The problem: Select each line where the word "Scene" appears.

Data records:

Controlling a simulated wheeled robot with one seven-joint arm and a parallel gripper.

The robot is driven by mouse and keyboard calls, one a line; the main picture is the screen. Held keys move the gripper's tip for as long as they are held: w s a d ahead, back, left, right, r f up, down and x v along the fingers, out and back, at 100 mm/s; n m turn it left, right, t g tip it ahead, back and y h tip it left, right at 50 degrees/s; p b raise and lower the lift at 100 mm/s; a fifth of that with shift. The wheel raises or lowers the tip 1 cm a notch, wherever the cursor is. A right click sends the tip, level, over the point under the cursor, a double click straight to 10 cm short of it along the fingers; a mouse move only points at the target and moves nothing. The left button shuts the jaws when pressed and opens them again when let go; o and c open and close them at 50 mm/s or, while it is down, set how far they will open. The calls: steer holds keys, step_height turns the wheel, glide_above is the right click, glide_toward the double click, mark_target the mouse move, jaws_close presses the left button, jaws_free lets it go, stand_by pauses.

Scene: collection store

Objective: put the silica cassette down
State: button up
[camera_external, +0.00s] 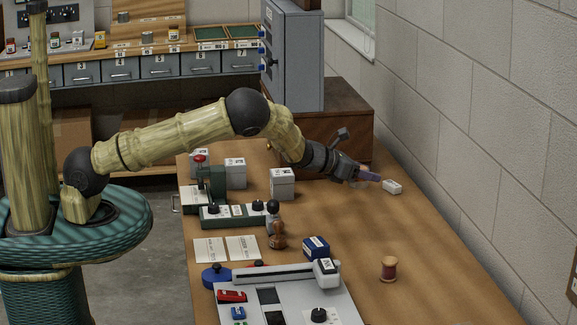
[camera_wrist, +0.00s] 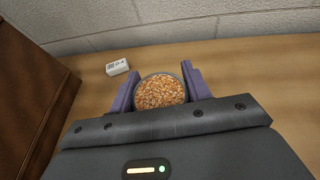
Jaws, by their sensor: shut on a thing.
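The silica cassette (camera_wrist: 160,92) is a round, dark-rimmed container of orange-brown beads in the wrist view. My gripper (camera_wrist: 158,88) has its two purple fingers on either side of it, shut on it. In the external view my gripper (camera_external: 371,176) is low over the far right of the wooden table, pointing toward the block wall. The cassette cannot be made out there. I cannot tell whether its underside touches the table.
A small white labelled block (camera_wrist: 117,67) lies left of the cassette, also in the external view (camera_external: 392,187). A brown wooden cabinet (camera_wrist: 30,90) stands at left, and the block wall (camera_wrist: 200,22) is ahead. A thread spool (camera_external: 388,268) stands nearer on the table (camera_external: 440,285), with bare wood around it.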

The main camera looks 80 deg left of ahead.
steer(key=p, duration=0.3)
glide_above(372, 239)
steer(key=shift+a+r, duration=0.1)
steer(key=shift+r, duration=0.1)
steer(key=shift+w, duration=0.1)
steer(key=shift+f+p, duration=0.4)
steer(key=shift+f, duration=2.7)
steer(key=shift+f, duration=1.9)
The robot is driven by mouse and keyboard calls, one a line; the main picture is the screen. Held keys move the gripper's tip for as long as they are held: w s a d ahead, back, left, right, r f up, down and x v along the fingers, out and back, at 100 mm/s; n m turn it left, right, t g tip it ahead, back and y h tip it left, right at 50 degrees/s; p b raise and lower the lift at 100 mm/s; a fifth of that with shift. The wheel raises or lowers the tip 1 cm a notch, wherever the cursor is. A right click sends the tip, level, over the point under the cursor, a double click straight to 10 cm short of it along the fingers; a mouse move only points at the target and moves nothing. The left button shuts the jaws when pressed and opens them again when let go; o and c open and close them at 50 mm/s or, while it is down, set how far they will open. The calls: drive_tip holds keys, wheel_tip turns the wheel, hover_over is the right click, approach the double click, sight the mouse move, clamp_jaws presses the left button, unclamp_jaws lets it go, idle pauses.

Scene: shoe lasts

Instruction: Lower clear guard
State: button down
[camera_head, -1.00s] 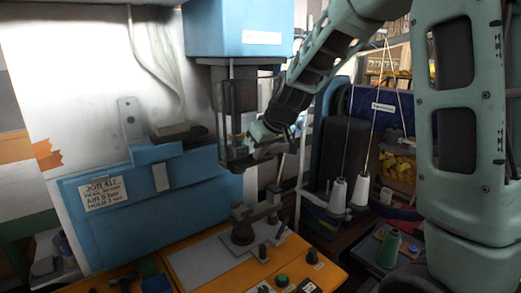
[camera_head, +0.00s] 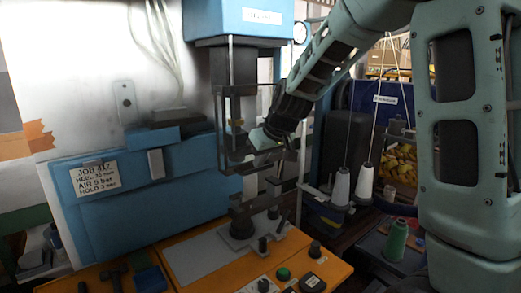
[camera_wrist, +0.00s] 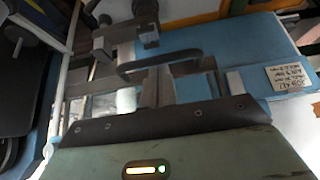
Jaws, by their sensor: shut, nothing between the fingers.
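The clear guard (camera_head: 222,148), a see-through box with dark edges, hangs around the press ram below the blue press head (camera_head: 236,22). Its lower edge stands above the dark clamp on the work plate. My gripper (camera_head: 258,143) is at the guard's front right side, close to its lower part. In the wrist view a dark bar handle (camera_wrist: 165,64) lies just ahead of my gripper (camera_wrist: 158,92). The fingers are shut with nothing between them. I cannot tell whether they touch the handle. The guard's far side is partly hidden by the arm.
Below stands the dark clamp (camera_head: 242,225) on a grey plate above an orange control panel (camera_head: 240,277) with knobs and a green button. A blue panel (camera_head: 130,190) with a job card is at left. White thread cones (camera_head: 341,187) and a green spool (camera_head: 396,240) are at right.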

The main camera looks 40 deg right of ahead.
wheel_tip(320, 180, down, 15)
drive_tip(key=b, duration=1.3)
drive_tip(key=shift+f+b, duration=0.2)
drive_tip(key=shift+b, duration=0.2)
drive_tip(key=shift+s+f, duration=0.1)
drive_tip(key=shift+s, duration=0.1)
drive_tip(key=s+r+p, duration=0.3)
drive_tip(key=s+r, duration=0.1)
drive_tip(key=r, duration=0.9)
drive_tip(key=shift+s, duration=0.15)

Complete answer:
Scene: collection store
Scene: shoe lasts

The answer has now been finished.